Generally, wills must be notarized. If you live in a state that requires a will to be notarized, you and your witnesses should not sign it until you are in front of a notary.

The final component to a will is a codicil. A codicil is a change to your will. Instead of rewriting an entire will, many people use a codicil to make a change. It could be used to write someone in or out of a will. It could be used to add or remove specific assets from a will. Codicils take less time to create and usually only require you to initial next to them.

Do You Need a Will?

The short answer is yes. If you are a legal adult, you need a last will and testament. It doesn't matter if you aren't considered rich. A will can help reduce any fighting between family members who would like to have certain items that you own when you die. How a last will and testament can work for you depends on your life circumstances, but you definitely need one.

Do You Need an Attorney?

You aren't required to hire a lawyer to create your will. However, it is best to seek legal counsel regarding the best course of action for planning your estate, given your financial circumstances. If you decide to do this on your own, there are many DIY books and online resources that can help you to do so (see our last will and testament form above).

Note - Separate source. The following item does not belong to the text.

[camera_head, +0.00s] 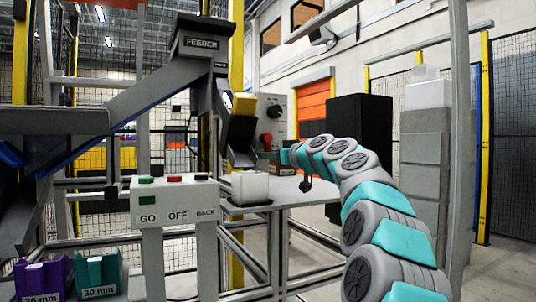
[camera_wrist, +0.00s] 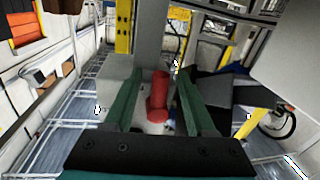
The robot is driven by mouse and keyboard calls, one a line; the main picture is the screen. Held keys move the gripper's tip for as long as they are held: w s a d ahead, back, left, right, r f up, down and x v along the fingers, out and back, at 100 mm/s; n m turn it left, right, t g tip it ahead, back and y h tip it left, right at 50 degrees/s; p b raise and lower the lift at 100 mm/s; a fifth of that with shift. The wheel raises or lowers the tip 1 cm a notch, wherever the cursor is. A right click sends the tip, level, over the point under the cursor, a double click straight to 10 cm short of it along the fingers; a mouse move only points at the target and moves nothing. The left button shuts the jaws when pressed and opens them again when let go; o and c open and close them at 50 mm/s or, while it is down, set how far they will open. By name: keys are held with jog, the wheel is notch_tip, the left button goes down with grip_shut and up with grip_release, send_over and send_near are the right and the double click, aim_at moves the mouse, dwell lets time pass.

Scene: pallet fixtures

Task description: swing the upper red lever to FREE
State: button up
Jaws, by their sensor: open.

Argument for Not Creating Your Own Will

A lot can go wrong if you do it yourself. Since a will is a legal document, it requires the appropriate elements required in your state. Improper terminology may nullify your document. There are other legal technicalities regarding signatures, witnesses, etc., that, if not done properly, can invalidate the will. The lawyer's job, therefore, is to ensure you navigate the will creation process properly and avoid any hiccups. You could also create a costly tax situation for your estate or for your heirs if you don't get proper tax guidance. You can also learn what you can do before your death to reduce the tax burden of your estate and for your heirs.